That’s true, what Mozz just said. Freeing Savarna does destroy the Phantom’s son—just not in the way the Phantom’s thinking about the nature of the threat Savarna may pose. There are many more steps between cause and effect and Mozz is the only one who knows them all.



The Phantom’s a smart man but doesn’t always see what’s what, that’s another thing that makes him a fun character to write. He has no special powers, he’s just a man. He does the best he can acting on incomplete knowledge. The human condition right there.

That said, he gets this one right, just by instinct, but prophecy-wise he doesn’t know what he doesn’t know yet.

You might say he came up with the right answer but to the wrong question.


She turns up in the Himalayas packing heat…

So we think this is the end of young Kit, but then…

Jampa’s been around since a story we published in 2016. He’s a lawman but one with a criminal past, as the reader will soon learn.

Note how Savarna keeps her eyes down when she bellows at Jampa. The reader won’t find out why until the February 12 strip.

This middle panel, when Savarna finally looks up at Jampa—so well done. Everything turns in that look. Jampa doesn’t know it yet but he’s a dead man.



So here’s where we slow down time and go to a place of instantaneous thought where there’s no time for words.

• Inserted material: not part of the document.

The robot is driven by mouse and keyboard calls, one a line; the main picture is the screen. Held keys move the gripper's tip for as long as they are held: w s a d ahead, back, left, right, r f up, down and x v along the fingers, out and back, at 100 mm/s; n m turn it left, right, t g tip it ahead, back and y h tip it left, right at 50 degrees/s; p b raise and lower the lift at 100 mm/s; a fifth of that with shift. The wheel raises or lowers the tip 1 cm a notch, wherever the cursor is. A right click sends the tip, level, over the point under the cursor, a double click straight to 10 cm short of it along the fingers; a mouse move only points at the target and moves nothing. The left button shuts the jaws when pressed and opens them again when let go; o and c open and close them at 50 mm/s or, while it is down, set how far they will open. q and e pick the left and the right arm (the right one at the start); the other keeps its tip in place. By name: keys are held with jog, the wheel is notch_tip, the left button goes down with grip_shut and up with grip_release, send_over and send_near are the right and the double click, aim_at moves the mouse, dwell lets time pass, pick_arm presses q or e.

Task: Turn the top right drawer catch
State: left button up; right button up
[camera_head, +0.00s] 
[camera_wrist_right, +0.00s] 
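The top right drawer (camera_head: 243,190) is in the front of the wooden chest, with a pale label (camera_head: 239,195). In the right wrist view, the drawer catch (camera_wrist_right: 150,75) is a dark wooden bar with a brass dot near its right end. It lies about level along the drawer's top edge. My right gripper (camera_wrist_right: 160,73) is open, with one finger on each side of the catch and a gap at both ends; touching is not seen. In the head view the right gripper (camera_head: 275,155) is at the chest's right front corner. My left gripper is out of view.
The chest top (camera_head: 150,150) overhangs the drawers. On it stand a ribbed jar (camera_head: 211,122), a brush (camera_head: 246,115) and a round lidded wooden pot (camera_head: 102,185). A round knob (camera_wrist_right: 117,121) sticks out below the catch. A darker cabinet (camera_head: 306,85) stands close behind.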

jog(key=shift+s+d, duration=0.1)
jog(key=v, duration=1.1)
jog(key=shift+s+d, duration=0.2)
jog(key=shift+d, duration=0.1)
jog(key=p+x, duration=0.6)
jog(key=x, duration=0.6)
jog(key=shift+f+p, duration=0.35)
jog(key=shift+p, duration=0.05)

The next ten days happen in the time it takes for a single gunshot to sound and a man to fall to the floor.

In that visual space, we see inside Savarna’s head and learn why she journeyed all the way from Africa to shoot Jampa.


This strip below, see her head down? Now we know she had learned that behavior as a child terrorized by criminals. When Savarna shouts a challenge to Jampa 19 years later, she reverts for a moment to this defensive childhood behavior.

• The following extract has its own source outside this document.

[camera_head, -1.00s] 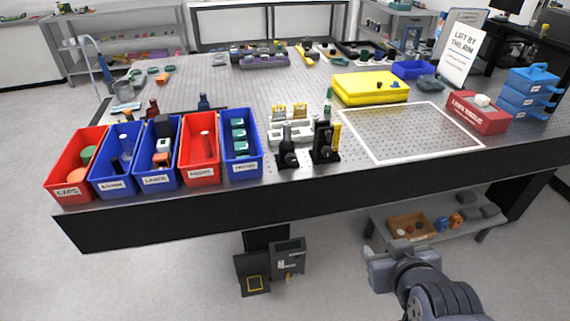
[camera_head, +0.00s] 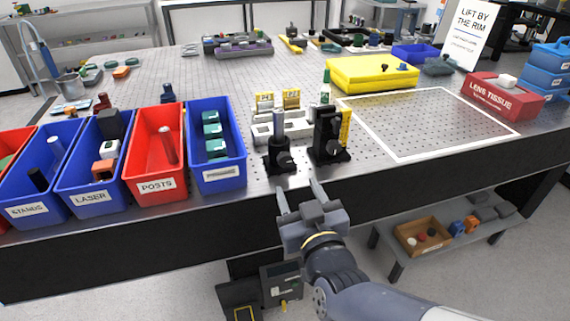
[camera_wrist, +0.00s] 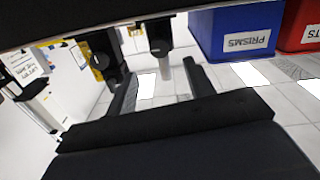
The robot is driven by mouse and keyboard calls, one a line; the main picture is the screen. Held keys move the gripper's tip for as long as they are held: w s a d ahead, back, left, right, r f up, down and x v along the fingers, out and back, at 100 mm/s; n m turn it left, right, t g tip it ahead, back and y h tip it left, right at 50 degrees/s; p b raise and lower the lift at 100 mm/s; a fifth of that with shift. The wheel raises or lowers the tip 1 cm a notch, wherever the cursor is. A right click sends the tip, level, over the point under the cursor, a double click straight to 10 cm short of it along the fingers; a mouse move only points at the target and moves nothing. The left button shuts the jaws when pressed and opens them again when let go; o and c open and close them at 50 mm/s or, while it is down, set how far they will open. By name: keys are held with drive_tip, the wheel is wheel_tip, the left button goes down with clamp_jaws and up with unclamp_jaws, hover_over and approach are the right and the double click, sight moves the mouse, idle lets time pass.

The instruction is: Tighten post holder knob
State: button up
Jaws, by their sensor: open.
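Two black post holders stand near the table's front edge in the head view. The left post holder (camera_head: 280,155) has a grey post upright in it and a round dark knob (camera_head: 285,161) on its front. The right post holder (camera_head: 328,138) is taller and carries a black mount. My gripper (camera_head: 299,190) is open and empty, just in front of the table edge and below the left holder, apart from both. In the wrist view both holders show beyond the fingers: the post holder with the post (camera_wrist: 159,36) and the taller one (camera_wrist: 106,60).
The blue prisms bin (camera_head: 217,146) and red posts bin (camera_head: 158,152) stand left of the holders. A white-outlined area (camera_head: 425,120) lies clear at right. A yellow case (camera_head: 372,73) and a red lens tissue box (camera_head: 503,97) stand farther back.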

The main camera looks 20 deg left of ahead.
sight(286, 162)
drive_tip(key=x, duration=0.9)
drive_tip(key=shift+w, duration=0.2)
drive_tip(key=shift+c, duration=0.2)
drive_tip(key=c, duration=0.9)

Back in real time now. Everything that happened above transpired in the space between these two panels we published yesterday.


Today’s strip…



Way more than I meant to say…

What I really should be doing this evening is re-reading the book on the sinking of the Langley, February 28, 1942. I promised you last time I’d write something about it for this coming Monday.



That said, if you’re not insufferably bored with the Phantom yet, I’ll close with a look at the process, show you a few screenshots of my script so you can see what Mike was working from.

I always learn something new about writing when I see how an artist interprets text. You see where they make the smartest possible compromises on composition, space, and still tell the story effectively.

This is what you see with the pros, I mean to say! Mike on the Monday-through-Saturday Phantom strip, Jeff Weigel on our Sunday narrative.



So that’s how we do it! Lee Falk wrote the strip for 63 years, until his death in 1999, whereupon King Features handed it off to me. Dunno if I’ll write it until I’m 87, as Falk did, but hey, it’s still nothing but fun.

If it felt like work I would have quit years ago.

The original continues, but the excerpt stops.